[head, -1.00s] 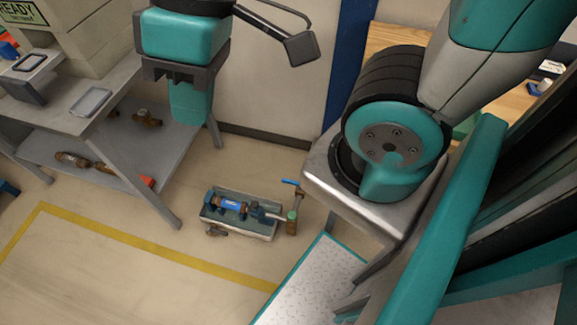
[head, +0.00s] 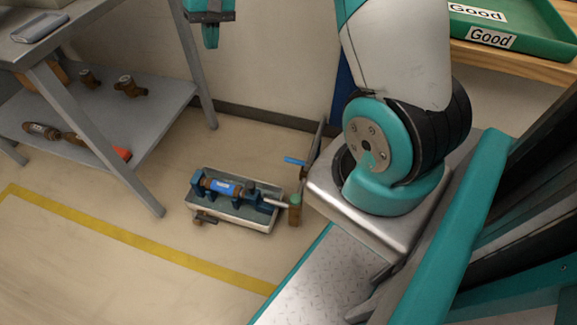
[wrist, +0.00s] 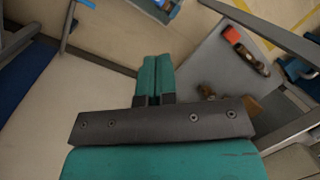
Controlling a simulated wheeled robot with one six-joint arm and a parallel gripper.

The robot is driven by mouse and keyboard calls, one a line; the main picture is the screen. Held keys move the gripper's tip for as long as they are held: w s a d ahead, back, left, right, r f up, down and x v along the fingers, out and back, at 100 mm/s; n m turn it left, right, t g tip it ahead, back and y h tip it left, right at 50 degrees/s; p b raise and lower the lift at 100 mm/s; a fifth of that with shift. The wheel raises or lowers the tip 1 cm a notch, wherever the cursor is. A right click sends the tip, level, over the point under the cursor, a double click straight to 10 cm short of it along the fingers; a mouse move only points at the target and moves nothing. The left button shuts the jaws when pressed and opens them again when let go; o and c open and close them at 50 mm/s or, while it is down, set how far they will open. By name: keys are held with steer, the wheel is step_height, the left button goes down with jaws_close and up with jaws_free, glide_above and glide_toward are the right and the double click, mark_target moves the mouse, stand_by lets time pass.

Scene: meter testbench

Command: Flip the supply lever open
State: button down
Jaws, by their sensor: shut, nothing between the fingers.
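A small blue lever handle (head: 295,161) sits by the wall at the right of the floor testbench. It looks roughly level in the head view, and I cannot tell its open or closed state. A blue handle also shows at the top left of the wrist view (wrist: 87,4). The testbench (head: 262,219) is a grey tray holding a blue-labelled meter (head: 220,187). My gripper (head: 210,38) hangs at the top of the head view, apart from the lever and testbench. In the wrist view its teal fingers (wrist: 154,68) are together and empty.
A grey table (head: 50,52) with a lower shelf (head: 95,118) of brown fittings stands at the left. A green tray (head: 520,30) rests on a wooden bench at the top right. A yellow line (head: 130,240) crosses the floor. The floor in front of the testbench is clear.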

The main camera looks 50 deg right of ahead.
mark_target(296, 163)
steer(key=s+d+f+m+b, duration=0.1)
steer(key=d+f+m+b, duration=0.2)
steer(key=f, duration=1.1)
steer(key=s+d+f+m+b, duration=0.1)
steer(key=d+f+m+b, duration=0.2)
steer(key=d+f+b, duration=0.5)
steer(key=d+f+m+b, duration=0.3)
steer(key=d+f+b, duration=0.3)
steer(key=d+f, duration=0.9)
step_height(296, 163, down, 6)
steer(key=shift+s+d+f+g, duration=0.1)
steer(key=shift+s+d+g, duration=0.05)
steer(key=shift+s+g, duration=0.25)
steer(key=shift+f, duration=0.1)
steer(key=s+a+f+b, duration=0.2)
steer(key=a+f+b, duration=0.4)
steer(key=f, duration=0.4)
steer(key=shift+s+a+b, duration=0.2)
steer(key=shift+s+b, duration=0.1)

■ **Task objective**: Return nothing but the lines running from the line with "The robot is" through the line with "State: button down", exactly as they appear.

■ **Written solution**:
The robot is driven by mouse and keyboard calls, one a line; the main picture is the screen. Held keys move the gripper's tip for as long as they are held: w s a d ahead, back, left, right, r f up, down and x v along the fingers, out and back, at 100 mm/s; n m turn it left, right, t g tip it ahead, back and y h tip it left, right at 50 degrees/s; p b raise and lower the lift at 100 mm/s; a fifth of that with shift. The wheel raises or lowers the tip 1 cm a notch, wherever the cursor is. A right click sends the tip, level, over the point under the cursor, a double click straight to 10 cm short of it along the fingers; a mouse move only points at the target and moves nothing. The left button shuts the jaws when pressed and opens them again when let go; o and c open and close them at 50 mm/s or, while it is down, set how far they will open. By name: keys are held with steer, the wheel is step_height, the left button goes down with jaws_close and up with jaws_free, glide_above and glide_toward are the right and the double click, mark_target moves the mouse, stand_by lets time pass.

Scene: meter testbench

Command: Flip the supply lever open
State: button down

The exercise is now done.